# Start of Data

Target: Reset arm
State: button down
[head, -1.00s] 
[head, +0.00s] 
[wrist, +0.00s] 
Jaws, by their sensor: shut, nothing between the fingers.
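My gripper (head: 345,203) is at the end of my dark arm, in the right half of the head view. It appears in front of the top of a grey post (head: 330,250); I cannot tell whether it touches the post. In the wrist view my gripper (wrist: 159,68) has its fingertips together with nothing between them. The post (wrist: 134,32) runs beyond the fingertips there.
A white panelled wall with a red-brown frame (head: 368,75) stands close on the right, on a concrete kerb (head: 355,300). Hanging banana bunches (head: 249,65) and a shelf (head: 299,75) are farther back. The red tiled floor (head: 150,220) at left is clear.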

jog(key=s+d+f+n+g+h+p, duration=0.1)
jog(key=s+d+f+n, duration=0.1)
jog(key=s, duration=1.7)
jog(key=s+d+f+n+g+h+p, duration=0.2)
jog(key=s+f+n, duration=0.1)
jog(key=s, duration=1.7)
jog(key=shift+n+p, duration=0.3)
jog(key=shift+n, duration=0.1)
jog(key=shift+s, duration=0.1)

# End of Data

◆ Task directions ◆
Transcribe all lines as written.

◆ Solved exercise ◆
Target: Reset arm
State: button down
[head, -1.00s] 
[head, +0.00s] 
[wrist, +0.00s] 
Jaws, by their sensor: shut, nothing between the fingers.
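My gripper (head: 345,203) is at the end of my dark arm, in the right half of the head view. It appears in front of the top of a grey post (head: 330,250); I cannot tell whether it touches the post. In the wrist view my gripper (wrist: 159,68) has its fingertips together with nothing between them. The post (wrist: 134,32) runs beyond the fingertips there.
A white panelled wall with a red-brown frame (head: 368,75) stands close on the right, on a concrete kerb (head: 355,300). Hanging banana bunches (head: 249,65) and a shelf (head: 299,75) are farther back. The red tiled floor (head: 150,220) at left is clear.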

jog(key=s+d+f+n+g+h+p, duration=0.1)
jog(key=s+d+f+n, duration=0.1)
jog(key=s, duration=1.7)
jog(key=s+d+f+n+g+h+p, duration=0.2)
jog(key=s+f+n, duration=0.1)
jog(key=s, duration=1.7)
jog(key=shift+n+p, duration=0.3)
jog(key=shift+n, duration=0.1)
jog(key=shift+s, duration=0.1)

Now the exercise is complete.